Despite this limitation, recent investigations reported very good dual- or triple-frequency GPS/BeiDou RTK performance, regardless of satellite type. Therefore our approach is to estimate BeiDou ambiguities for all satellites using appropriate weighting of the different carrier phase and pseudorange observations.
Cycle-Slip Detection
Single-frequency RTK inherently offers more limited measurement redundancy than its dual or even triple-frequency counterparts, making cycle-slip detection a difficult task. While a posteriori residuals checks provide a powerful mean to detect outliers, they are computationally expensive and therefore can only be used sparingly. To detect cycle slips prior to the measurement update, heuristic checks are performed on innovation sequences and complemented by systematic analysis of phase lock and C/N0 values.
Configuration Trade-Offs
The RTK positioning modules can concurrently receive and track up to two GNSS systems. By default, the reference receivers are configured for concurrent GPS and GLONASS reception. This can be modified to enable the combined use of GPS and BeiDou.
To optimize the use of processor and memory resources, the number of channels has been limited to 20. This is sufficient for dual-constellation operation almost everywhere except for a limited area in Asia where the number of visible GPS and BeiDou satellites can occasionally exceed 20.
Furthermore, the rover receiver can operate in RTK fixed or RTK float mode. In RTK fixed mode, the receiver will try to resolve ambiguities to their integer values whenever possible whereas in RTK float mode, the receiver will keep the ambiguity estimate as a floating number. The RTK fixed mode will provide the highest level of accuracy but can exhibit position jumps when transitioning from a float to a fixed solution or reliability issues when operating in degraded signal environments where multipath can lead to wrong ambiguity fixes. The RTK float mode, on the other hand, will typically provide dm-level accuracy but a much smoother trajectory.

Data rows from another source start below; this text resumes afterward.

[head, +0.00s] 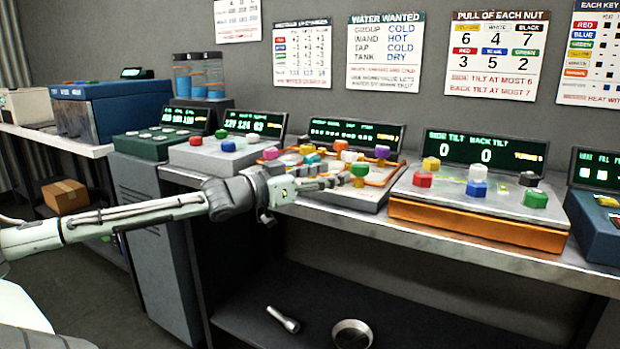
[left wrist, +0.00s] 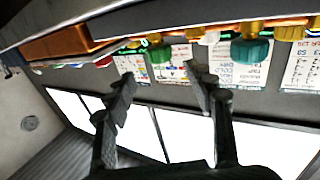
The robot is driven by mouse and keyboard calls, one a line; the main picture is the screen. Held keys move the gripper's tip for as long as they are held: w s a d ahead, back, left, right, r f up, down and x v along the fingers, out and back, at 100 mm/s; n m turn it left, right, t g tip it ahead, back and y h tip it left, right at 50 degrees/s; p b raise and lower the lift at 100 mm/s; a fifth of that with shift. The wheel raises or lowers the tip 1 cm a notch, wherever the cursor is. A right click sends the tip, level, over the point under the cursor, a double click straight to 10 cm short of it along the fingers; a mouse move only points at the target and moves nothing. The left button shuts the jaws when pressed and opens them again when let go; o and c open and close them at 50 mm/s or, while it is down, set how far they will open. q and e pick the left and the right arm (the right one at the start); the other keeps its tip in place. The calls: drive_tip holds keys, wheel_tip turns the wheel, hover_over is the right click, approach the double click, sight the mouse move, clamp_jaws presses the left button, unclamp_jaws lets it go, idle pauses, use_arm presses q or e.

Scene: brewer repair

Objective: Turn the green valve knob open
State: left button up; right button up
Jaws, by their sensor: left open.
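My left gripper (head: 335,181) reaches in from the left, with its fingers in front of the middle knob panel (head: 372,197). In the left wrist view its two fingers (left wrist: 162,92) are apart, with nothing between them. A teal-green knob (left wrist: 250,50) on a yellow stem shows beyond the fingers, to the right and apart from them. In the head view a teal knob (head: 320,168) on the middle panel is partly hidden by the gripper. I cannot tell which is the valve knob. The right gripper is not in view.
The orange-based tilt panel (head: 480,233) is to the right. The counter's front edge (head: 455,252) runs below the panels. A flashlight (head: 283,319) lies on the lower shelf.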

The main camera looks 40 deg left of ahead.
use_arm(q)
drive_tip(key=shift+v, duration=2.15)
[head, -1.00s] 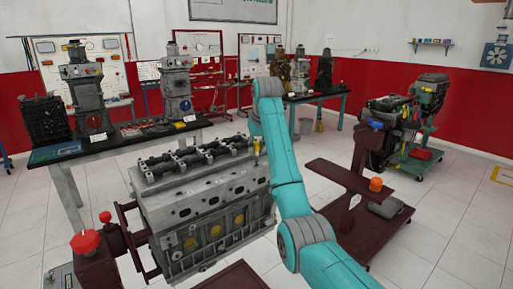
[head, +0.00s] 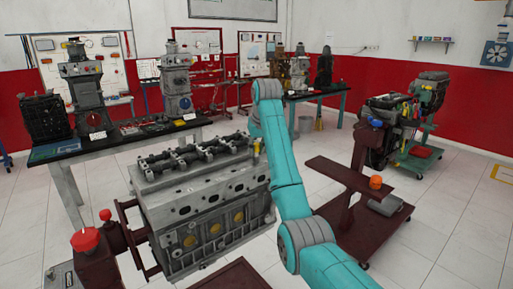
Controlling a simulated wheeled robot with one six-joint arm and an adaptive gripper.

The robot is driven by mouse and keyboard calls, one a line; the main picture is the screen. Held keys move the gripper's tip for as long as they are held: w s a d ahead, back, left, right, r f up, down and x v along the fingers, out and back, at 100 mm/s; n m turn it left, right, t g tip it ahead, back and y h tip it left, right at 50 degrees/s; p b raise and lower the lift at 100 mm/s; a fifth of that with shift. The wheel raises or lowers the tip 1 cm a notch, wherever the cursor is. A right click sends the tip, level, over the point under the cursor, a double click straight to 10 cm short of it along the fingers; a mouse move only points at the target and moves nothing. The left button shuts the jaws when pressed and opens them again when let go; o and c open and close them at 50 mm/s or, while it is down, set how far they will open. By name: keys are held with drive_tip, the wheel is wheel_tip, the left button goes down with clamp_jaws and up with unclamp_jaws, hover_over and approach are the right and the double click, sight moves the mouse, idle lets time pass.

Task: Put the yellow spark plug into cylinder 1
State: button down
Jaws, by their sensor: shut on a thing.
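The grey engine block (head: 205,205) stands on a dark red stand, with a row of dark round holes along its upper side face. I cannot read which hole is cylinder 1. The yellow spark plug (head: 257,147) shows as a small upright yellow piece at the right end of the engine top. My gripper (head: 256,138) points down there, shut on the plug and mostly hidden by my teal arm. The plug's lower tip is too small to make out, so I cannot tell whether it touches the engine.
Dark valve gear (head: 190,153) runs along the engine top. A red knob (head: 85,240) is on the stand at front left. A dark red stand (head: 350,178) with an orange knob (head: 376,182) is at right. A bench (head: 115,145) with engine models is behind. Floor between is clear.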

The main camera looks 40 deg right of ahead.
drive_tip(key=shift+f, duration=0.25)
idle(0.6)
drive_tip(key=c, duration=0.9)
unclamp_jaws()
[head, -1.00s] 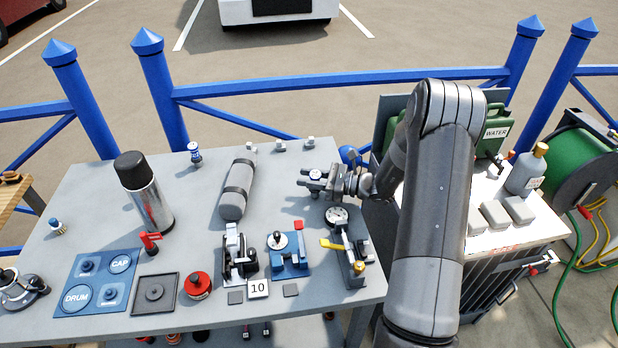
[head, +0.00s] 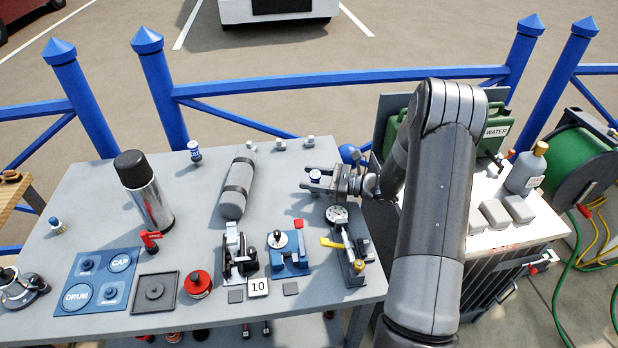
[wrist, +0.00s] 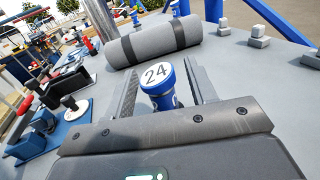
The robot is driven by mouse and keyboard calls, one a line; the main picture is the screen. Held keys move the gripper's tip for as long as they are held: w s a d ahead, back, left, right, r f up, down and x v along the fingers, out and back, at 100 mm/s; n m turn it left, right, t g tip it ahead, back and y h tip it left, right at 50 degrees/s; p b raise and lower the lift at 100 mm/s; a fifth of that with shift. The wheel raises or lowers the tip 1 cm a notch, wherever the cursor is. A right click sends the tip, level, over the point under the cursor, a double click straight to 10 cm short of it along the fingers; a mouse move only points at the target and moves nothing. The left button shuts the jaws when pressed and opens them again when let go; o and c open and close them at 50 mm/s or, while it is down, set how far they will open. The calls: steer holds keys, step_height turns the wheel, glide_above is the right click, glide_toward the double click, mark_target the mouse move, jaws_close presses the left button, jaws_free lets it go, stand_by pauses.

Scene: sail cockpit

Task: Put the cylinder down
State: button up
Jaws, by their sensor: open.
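The cylinder (wrist: 161,84) is blue with a white top marked 24. In the wrist view it stands between the two parted fingers of my gripper (wrist: 165,82), with visible gaps at its sides. Its foot is hidden behind the gripper body. In the head view the cylinder's pale top (head: 315,174) shows between the fingertips, over the right part of the grey table (head: 280,190). My gripper (head: 316,182) is open there, low over the table; the cylinder seems to stand upright, though its contact with the table cannot be seen.
A grey strapped roll (head: 237,190) lies to the left of the gripper. Small grey blocks (head: 281,145) stand at the table's back edge. A dial (head: 337,215) and a yellow-handled clamp (head: 346,246) are in front. Another blue-and-white cylinder (head: 194,152) stands at back left.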

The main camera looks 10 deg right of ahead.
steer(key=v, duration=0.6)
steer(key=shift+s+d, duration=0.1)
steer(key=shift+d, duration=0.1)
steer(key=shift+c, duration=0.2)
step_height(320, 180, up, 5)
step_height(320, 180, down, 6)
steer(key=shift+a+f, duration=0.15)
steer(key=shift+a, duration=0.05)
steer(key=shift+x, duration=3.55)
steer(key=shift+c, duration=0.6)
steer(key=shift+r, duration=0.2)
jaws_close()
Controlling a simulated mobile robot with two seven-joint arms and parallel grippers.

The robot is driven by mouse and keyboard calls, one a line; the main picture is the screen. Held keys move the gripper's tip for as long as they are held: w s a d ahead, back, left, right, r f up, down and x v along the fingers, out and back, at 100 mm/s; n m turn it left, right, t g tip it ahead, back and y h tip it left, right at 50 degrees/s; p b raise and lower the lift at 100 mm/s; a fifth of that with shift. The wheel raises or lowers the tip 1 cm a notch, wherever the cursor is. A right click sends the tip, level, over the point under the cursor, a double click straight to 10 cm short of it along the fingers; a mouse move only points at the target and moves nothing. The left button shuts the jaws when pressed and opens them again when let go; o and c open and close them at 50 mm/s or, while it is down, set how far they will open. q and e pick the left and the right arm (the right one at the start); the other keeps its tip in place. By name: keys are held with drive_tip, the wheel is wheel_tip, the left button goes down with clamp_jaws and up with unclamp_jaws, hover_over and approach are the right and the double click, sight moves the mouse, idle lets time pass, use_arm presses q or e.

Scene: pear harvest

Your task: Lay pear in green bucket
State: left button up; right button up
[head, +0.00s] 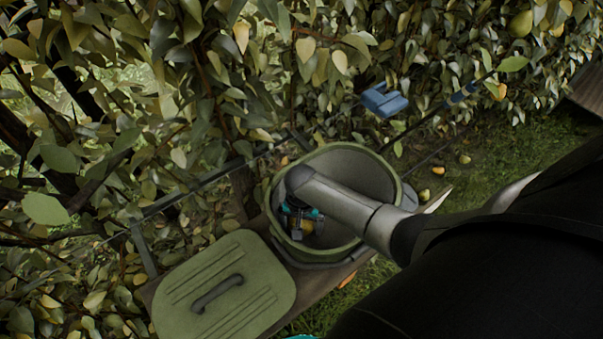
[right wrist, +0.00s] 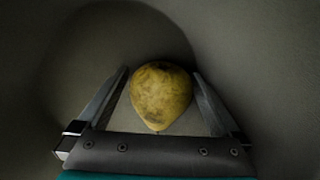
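The green bucket (head: 276,200) stands open on a wooden bench. My right arm reaches over its rim, and my right gripper (head: 301,222) is down inside it. In the right wrist view a yellow pear with brown patches (right wrist: 161,95) is low in the bucket, between the two fingers of my right gripper (right wrist: 161,72). The fingers stand apart, with narrow gaps beside the pear; the gripper looks open. Whether the pear touches the floor is hard to tell. My left gripper is not in view.
A green lid with a dark handle (head: 225,287) lies beside the bucket on the bench (head: 147,292). Dense foliage fills the back and left, with a pear hanging at upper right (head: 521,24). A blue object (head: 384,101) is by the branches. Several fruits lie on the grass.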

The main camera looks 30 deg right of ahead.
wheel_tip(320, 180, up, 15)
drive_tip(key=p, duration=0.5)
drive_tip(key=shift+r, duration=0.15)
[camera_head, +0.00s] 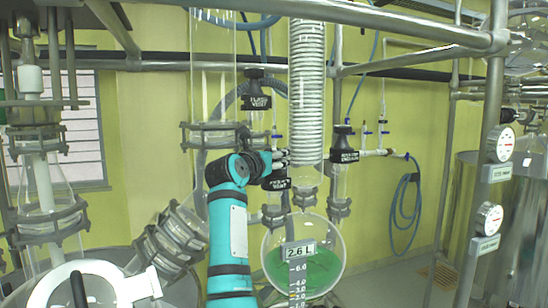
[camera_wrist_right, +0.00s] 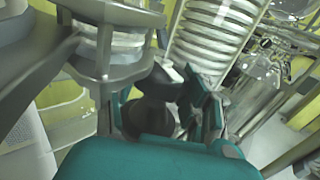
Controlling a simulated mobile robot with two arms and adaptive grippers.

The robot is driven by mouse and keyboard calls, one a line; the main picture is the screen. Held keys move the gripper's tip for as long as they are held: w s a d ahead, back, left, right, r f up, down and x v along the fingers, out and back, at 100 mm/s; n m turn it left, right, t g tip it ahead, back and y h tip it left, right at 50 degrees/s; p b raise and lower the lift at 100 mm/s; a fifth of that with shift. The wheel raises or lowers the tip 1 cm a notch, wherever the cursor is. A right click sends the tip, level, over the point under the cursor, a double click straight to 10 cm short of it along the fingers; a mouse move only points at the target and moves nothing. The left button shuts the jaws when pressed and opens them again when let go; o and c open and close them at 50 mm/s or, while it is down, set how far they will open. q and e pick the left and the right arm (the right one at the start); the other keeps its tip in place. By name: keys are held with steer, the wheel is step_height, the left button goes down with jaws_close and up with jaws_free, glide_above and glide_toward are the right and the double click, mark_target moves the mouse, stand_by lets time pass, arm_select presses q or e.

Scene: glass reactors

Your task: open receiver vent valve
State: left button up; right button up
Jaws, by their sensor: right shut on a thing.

Static Performance Evaluation
The static test data was collected on the roof of an office building in Singapore in April 2016. Twelve hours of data were collected by four receivers connected to a high-precision receiver forming zero-baseline for both GPS/GLONASS and GPS/BeiDou configurations. This allowed a thorough statistical evaluation of the ambiguity resolution performance for both configurations.
Static Data Processing
The static data sets were post-processed with a software using exactly the same algorithms as those embedded in the receivers’ firmware, allowing for direct comparison of different receiver configurations. The time-to-first ambiguity fix (TTFAF) is often used as a key indicator to assess the ambiguity resolution performance. The TTFAF differs from the time-to-first fix (TTFF) in that it only includes the time required by the ambiguity resolution algorithm to converge. To measure the TTFAF, the software is modified to perform a hot start (where position, time and ephemeris are kept) at regular intervals. This is done to increase the data set sample size and to provide a relevant statistical analysis of its reliability and rapidity.
Static Test Results
As expected, FIGURE 1 shows that the use of the GPS/BeiDou configuration significantly improves satellite visibility over the GPS/GLONASS configuration. The average number of navigation channels used is close to 20 when combining GPS and BeiDou whereas it remains below 16 when combining GPS with GLONASS. This produces faster TTFAF in GPS/BeiDou mode (FIGURE 2).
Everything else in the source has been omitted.